Dataset extract:

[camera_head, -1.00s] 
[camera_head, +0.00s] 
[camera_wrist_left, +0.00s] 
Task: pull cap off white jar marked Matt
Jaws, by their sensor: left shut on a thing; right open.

To be done: Transcribe all of the material exactly. Omit nothing.

Problem solution:
[camera_head, -1.00s] 
[camera_head, +0.00s] 
[camera_wrist_left, +0.00s] 
Task: pull cap off white jar marked Matt
Jaws, by their sensor: left shut on a thing; right open.

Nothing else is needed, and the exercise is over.